While CITU's Mr Kannan said that the Renault Nissan alliance's car plant is cutting down on contract labour, a company official told IANS that the contracts which have expired are not being renewed though there is no plant shutdown.

"We are studying our distribution costs and seeing how it could be done in a more cost effective manner. Similarly, we are also looking at cutting down the administrative overheads," Gopal Mahadevan, whole-time director and chief financial officer, Ashok Leyland Ltd, recently told the media.

The company is planning to save about Rs 500 crore.

Asked whether reduction in administrative overheads would involve reduction in head count, Mr Mahadevan said instead of reducing the staff, the focus will be on increasing the productivity of each employee.

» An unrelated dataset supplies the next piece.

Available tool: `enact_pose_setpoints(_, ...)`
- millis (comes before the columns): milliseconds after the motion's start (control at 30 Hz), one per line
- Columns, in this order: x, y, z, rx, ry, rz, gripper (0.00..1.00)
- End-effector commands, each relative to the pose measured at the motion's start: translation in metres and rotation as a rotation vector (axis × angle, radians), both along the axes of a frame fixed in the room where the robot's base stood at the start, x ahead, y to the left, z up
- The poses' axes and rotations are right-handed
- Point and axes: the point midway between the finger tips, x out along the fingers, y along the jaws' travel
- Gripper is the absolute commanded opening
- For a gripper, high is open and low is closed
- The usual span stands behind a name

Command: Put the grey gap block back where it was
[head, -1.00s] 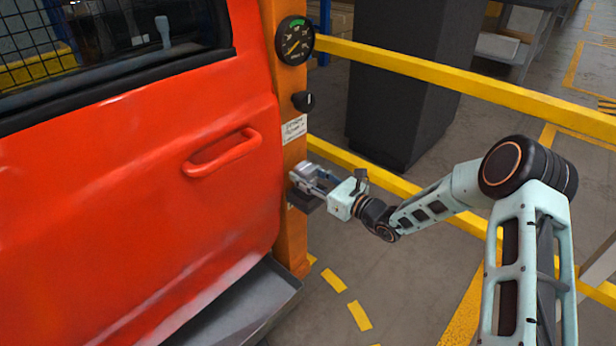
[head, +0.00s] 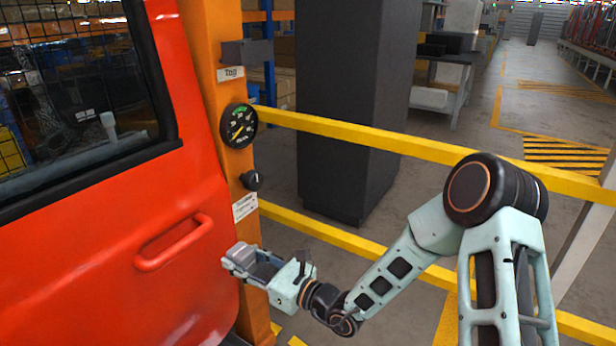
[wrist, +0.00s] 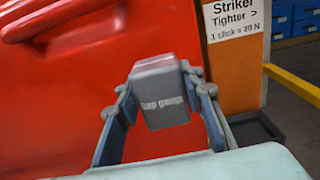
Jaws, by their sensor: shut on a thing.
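The grey gap block (wrist: 160,92), lettered "Gap gauge", sits between the two fingers of my gripper (wrist: 163,105) in the wrist view. The fingers are shut on its sides, and it is held up in front of the red door. In the head view my gripper (head: 250,262) is at the lower middle left, near the door's edge and the orange post. The block is hard to separate from the fingers there. A small dark grey tray (wrist: 256,130) on the orange post is right of the gripper in the wrist view.
The red door (head: 110,240) has a handle (head: 175,243). The orange post (head: 205,80) carries a dark ledge (head: 247,53) above a "Tag" label, a gauge (head: 239,125), a black knob (head: 251,180) and a striker label (head: 244,206). Yellow rails (head: 390,140) run right of the post.

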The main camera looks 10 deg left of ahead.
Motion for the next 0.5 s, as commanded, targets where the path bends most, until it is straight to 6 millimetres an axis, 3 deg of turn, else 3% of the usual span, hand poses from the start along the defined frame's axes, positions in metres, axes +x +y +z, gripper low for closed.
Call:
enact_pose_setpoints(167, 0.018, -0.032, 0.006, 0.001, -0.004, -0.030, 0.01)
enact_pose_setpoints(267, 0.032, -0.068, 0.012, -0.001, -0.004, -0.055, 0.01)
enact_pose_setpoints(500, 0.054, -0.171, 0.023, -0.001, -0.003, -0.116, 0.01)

Production cuts will be on demand projections, he said.

An employee of Ford India told IANS that one night shift in a week has been done away with.

Apart from reduced orders, the auto component industry is also suffering from delayed money flow.

"The credit period for supplies has gone up to 90/120 days from the earlier 60 days. If payment has to be obtained early, a further discount of 2 per cent has to be given," said an industry official.

According to him, poaching of customers with aggressive pricing to increase volumes does not work as vehicle makers are likely to have two suppliers and more so during downturns so that they are not left in the lurch when the industry booms again.